Of course it’s possible to build a private cloud and keep all of your data behind your own firewall, but unless you like building massive datacenters it’s not likely to get investor or CFO approval. So here’s where a new generation of data-as-a-service providers come in. They’re engineering every layer of the stack—from the OS kernel to the disk drives to the file system—for optimized data performance.
For MongoDB, as an example, they’re developing tools to automate the selection of the right shard key (the linchpin in separating out your data workloads) and they’re automatically adding pre-provisioned shards to your cluster as your data grows. Think of this new model as using a kind of containerized unit of capacity.

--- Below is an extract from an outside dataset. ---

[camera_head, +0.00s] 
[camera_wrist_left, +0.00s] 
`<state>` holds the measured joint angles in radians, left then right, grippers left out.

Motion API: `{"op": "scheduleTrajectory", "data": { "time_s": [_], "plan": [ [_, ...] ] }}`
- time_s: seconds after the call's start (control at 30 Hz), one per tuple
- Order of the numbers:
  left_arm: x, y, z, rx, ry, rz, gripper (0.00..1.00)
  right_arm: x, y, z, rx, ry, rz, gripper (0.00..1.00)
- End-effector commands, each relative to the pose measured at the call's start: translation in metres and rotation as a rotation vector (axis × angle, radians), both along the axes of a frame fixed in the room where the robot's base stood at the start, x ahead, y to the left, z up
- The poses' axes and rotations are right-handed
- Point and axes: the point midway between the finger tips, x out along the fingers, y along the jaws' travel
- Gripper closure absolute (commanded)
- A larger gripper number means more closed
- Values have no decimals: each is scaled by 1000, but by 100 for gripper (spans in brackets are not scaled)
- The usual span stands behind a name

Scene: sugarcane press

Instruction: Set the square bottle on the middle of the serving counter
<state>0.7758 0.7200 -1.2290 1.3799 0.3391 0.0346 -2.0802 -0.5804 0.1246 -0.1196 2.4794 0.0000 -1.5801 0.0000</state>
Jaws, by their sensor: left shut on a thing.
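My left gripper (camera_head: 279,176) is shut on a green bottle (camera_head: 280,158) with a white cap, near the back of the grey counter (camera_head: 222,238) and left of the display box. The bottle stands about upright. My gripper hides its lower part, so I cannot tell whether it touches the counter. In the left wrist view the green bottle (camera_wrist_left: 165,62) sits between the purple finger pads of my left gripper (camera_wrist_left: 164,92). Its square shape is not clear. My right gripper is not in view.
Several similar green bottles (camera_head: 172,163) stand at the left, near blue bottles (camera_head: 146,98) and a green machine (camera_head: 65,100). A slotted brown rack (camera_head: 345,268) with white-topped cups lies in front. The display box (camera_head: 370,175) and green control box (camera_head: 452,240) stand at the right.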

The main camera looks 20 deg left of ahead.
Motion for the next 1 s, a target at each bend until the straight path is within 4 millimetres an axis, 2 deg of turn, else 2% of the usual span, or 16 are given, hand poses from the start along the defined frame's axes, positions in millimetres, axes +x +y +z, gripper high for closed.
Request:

Where it differs from the traditional cloud is that it doesn’t use a “one-size-fits-all approach.” Instead, it takes a hyper-customized approach to deploying a unit of scalability that has the performance specs of the most powerful bare metal servers. These new providers also understand that many apps rely equally on the relational and NoSQL sides of the data world, so they’re building seamless ways for the two realms to stay in sync. They finally understand the fact that NoSQL and MySQL have always been open source allies, not sworn enemies.
So if there’s a sequel to NoSQL, it’s that the promise of built-in scaling and retrieving massive amounts of data on the fly will finally be fulfilled. The line between the underlying infrastructure and the database technology itself will continue to blur. The container of data capacity will become the unit of engineering, not the server.
In my book, that’s a sequel worth seeing.